- _Task statement_: Gather from the material every line that contains the string "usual".
◇ ◇ ◇ ◇ ◇ ◇ ◇
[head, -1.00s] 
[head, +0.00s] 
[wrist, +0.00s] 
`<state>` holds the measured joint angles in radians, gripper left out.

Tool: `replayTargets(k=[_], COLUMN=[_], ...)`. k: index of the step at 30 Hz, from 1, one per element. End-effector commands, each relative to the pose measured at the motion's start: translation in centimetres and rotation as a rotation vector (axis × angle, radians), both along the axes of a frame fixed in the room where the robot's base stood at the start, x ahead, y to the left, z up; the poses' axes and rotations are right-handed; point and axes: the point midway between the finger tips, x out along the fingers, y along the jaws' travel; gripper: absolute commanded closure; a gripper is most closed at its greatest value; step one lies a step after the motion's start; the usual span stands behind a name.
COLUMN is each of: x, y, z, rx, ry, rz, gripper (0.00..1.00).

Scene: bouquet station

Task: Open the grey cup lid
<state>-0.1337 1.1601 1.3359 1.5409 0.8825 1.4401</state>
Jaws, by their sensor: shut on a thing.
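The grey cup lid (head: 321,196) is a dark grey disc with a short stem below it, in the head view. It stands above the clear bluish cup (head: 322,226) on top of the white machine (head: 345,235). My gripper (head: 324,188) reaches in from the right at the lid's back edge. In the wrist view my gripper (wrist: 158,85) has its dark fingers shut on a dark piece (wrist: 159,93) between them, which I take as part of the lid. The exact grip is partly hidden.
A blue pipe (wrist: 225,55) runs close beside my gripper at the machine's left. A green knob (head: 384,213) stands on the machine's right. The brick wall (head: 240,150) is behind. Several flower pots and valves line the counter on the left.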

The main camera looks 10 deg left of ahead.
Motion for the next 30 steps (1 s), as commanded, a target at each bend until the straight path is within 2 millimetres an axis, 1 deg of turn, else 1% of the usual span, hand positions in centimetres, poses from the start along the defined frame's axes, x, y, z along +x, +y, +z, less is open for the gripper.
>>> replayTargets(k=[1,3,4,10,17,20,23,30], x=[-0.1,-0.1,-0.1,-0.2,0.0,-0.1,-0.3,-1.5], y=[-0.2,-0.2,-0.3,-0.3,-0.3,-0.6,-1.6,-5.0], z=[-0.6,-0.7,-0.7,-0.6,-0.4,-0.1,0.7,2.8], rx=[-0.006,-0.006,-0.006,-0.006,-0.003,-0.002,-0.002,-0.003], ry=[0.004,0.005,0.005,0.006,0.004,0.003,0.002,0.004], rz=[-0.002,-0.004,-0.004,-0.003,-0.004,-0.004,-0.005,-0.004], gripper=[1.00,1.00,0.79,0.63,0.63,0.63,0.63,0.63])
◇ ◇ ◇ ◇ ◇ ◇ ◇
- _Solution to this exercise_:
Tool: `replayTargets(k=[_], COLUMN=[_], ...)`. k: index of the step at 30 Hz, from 1, one per element. End-effector commands, each relative to the pose measured at the motion's start: translation in centimetres and rotation as a rotation vector (axis × angle, radians), both along the axes of a frame fixed in the room where the robot's base stood at the start, x ahead, y to the left, z up; the poses' axes and rotations are right-handed; point and axes: the point midway between the finger tips, x out along the fingers, y along the jaws' travel; gripper: absolute commanded closure; a gripper is most closed at its greatest value; step one lies a step after the motion's start; the usual span stands behind a name.
Motion for the next 30 steps (1 s), as commanded, a target at each bend until the straight path is within 2 millimetres an axis, 1 deg of turn, else 1% of the usual span, hand positions in centimetres, poses from the start along the defined frame's axes, x, y, z along +x, +y, +z, less is open for the gripper.

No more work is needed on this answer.